▶ **Short exercise**: List all lines of the data that include the string "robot".

▶ **Data excerpt**:
──────────

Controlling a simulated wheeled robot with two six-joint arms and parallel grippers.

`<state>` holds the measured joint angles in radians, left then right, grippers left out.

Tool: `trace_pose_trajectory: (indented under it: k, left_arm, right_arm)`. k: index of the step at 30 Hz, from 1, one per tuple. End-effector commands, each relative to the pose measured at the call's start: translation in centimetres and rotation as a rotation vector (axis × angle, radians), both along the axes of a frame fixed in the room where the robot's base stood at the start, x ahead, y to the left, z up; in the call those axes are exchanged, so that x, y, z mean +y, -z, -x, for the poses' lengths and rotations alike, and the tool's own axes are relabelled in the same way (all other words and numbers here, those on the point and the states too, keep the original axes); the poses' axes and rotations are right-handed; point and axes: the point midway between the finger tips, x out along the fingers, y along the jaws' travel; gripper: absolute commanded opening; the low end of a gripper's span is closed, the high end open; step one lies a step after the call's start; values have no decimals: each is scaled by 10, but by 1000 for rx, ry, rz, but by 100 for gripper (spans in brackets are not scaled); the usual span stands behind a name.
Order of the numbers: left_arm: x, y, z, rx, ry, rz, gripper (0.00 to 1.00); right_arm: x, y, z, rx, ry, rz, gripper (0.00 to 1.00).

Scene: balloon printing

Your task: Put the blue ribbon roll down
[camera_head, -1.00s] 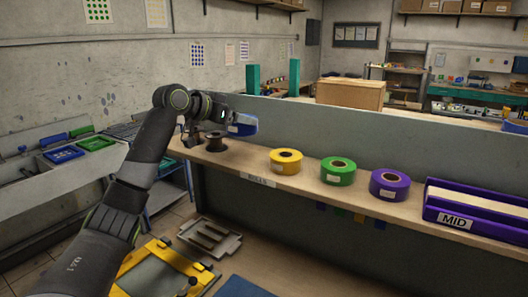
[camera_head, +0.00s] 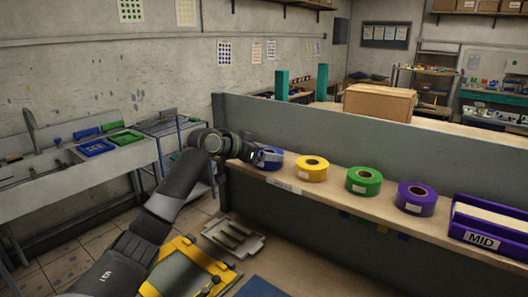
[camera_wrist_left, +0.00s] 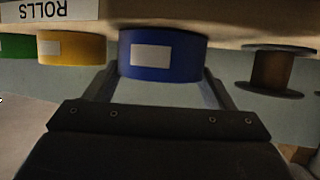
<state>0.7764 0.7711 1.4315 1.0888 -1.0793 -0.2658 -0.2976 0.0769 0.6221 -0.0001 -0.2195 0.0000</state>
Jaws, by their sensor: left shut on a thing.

──────────

▶ **Correct result**:
Controlling a simulated wheeled robot with two six-joint arms and parallel grippers.
Tool: `trace_pose_trajectory: (indented under it: k, left_arm, right_arm)`. k: index of the step at 30 Hz, from 1, one per tuple. End-effector commands, each relative to the pose measured at the call's start: translation in centimetres and rotation as a rotation vector (axis × angle, radians), both along the axes of a frame fixed in the room where the robot's base stood at the start, x ahead, y to the left, z up; in the call those axes are exchanged, so that x, y, z mean +y, -z, -x, for the poses' lengths and rotations alike, and the tool's own axes are relabelled in the same way (all other words and numbers here, those on the point and the states too, keep the original axes); the poses' axes and rotations are right-handed; point and axes: the point midway between the finger tips, x out along the fingers, y along the jaws' travel; gripper: absolute commanded opening; the low end of a gripper's span is closed, the high end open; step one lies a step after the call's start; values have no decimals: each is scaled by 10, but by 1000 for rx, ry, rz, but by 100 for gripper (spans in brackets are not scaled); the usual span stands behind a name.

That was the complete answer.